What you are asked to do:
Give back, exactly as it appears, the run of lines opening with the one containing "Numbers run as" and closing with the one containing "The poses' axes". Nothing outside that run should appear.

Collected material:
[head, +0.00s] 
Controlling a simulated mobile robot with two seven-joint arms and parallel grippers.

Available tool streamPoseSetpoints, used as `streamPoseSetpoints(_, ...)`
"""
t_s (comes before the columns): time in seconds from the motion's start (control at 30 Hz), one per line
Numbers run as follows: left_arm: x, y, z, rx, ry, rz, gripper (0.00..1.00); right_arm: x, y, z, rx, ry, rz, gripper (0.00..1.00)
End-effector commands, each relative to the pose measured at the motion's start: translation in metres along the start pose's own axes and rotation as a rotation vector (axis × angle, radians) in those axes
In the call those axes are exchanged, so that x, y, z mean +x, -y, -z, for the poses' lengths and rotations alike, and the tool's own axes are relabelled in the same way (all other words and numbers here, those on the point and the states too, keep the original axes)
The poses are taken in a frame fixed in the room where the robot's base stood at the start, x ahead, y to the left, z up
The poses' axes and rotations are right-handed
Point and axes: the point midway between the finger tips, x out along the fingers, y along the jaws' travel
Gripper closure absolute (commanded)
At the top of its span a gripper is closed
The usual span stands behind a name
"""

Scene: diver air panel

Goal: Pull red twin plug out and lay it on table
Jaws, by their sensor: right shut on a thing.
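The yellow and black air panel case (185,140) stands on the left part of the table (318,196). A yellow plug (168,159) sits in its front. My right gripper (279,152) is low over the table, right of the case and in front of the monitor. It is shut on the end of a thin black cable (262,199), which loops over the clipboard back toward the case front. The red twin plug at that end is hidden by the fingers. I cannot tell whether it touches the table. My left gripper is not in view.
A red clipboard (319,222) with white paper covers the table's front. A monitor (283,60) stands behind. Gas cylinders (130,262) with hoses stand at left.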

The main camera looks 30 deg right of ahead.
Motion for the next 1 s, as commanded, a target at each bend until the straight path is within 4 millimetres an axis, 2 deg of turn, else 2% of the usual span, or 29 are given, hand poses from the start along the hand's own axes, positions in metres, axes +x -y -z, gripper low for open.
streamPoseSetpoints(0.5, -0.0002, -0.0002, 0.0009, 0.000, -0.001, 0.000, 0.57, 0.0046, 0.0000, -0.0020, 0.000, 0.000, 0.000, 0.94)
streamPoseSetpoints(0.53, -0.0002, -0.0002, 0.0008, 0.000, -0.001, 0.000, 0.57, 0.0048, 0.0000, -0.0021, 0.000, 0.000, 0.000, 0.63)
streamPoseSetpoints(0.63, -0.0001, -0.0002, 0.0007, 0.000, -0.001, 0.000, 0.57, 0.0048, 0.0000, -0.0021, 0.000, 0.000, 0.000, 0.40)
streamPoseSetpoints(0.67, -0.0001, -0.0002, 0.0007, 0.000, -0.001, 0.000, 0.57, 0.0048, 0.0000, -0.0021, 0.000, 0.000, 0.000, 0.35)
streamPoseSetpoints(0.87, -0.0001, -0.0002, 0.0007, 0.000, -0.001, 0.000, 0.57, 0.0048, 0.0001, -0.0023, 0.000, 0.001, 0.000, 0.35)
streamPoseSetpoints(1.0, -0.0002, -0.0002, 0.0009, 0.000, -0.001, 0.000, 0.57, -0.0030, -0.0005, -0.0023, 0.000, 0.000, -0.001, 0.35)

Written solution:
Numbers run as follows: left_arm: x, y, z, rx, ry, rz, gripper (0.00..1.00); right_arm: x, y, z, rx, ry, rz, gripper (0.00..1.00)
End-effector commands, each relative to the pose measured at the motion's start: translation in metres along the start pose's own axes and rotation as a rotation vector (axis × angle, radians) in those axes
In the call those axes are exchanged, so that x, y, z mean +x, -y, -z, for the poses' lengths and rotations alike, and the tool's own axes are relabelled in the same way (all other words and numbers here, those on the point and the states too, keep the original axes)
The poses are taken in a frame fixed in the room where the robot's base stood at the start, x ahead, y to the left, z up
The poses' axes and rotations are right-handed

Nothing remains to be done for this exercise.